Mignola and crew take us back to the early days of the B.P.R.D. but this one wasn't up to the previous volume's quality level. Professor Broom heads to the desert to investigate strange monster sightings. The book's paranormal elements weren't that interesting and the story not definitive enough. I liked seeing how Anders' is dealing with new situation but it didn't seem to fit this story. Young Hellboy was great to see though. I really did enjoy Max Fiumara's art and his monsters were imposing and grotesque. Overall, a decent read but didn't feel like a B.P.R.D. tale.
I’m realizing now these prequel series are still ongoing, which is maybe not for me because I am looking for a way out of the hellboy universe even tho I love it a lot. I love the baby hellboy stuff and seeing the development of the early BPRD, Broom’s relationship with Varvara, but I the plots that I most care about are all finished (the burden all prequels must bear) and all the occult Cold War build up that these series are starting isn’t something I wanna get sucked into for volumes and volumes to come.

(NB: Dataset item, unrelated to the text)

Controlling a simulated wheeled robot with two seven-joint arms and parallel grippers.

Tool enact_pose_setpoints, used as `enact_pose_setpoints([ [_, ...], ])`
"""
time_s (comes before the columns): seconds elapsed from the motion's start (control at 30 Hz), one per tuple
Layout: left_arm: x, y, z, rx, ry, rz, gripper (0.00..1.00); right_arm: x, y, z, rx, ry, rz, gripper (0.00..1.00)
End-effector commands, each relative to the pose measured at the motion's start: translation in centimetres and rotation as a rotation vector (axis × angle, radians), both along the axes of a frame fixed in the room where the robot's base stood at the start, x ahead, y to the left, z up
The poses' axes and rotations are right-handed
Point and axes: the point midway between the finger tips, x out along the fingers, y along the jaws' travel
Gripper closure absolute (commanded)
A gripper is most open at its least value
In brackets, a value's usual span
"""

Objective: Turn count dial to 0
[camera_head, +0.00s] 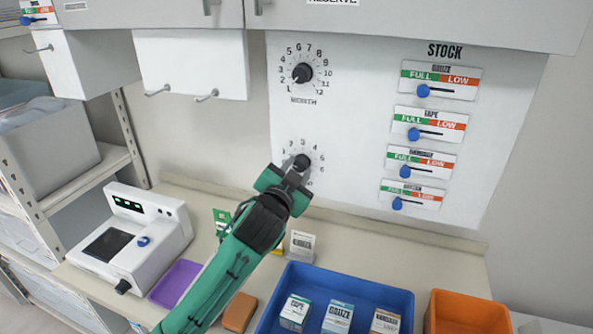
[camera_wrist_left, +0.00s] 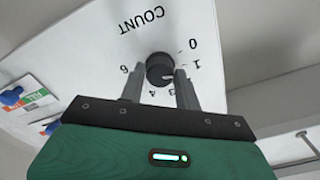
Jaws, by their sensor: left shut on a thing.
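The count dial (camera_head: 302,161) is a dark round knob on the white wall panel, below the month dial. My left gripper (camera_head: 293,172) reaches up to it from below and covers part of its scale. In the left wrist view, the two fingers of my left gripper (camera_wrist_left: 160,80) are shut on the sides of the count dial's knob (camera_wrist_left: 159,66). The word COUNT and the numbers 0, 1 and 6 show upside down around it there. A small pale mark shows on the knob, but I cannot tell which number it points at. My right gripper is not in view.
The month dial (camera_head: 302,73) is above. Several stock sliders with blue knobs, such as the gauze slider (camera_head: 439,80), are to the right. Below are a blue tray (camera_head: 385,285) with boxes, an orange bin (camera_head: 466,312), a purple tray (camera_head: 175,281) and a white device (camera_head: 145,245).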

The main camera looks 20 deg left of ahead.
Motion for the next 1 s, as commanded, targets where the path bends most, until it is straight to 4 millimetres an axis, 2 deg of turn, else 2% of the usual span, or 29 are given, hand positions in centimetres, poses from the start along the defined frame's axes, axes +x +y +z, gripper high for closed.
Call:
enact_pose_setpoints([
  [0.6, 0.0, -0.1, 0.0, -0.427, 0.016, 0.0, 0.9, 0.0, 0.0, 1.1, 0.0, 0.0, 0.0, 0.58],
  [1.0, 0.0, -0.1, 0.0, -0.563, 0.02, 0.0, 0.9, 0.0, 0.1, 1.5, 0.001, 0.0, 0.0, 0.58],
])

This was so great! Maybe part of ehy i loved it so much is because its the last unread piece of Hellboy verse and I’ve tried to get my hands on it for years on and off...
Insight into Trevor Bruttenholm and Hellboy’s characters - I just loved it.
I’m also inexplicably sad for Hellboy, for how he feels in this volume when he was just four years old and in general for his life and death. He was a good sort and deserved better.
I didn't really like that one at all. The framing story was completely pointless. It was really focused on dumbass love triangle bullshit. Anders went from being like solemn and brooding to just a selfish asshole and why did hellboy feel Shame about his horns that feels really out of character for him. He should cut them off out of the desire to be human not out of hatred for being a demon. I think this is the worst arcudi story by far I wonder what caused it to be so messy.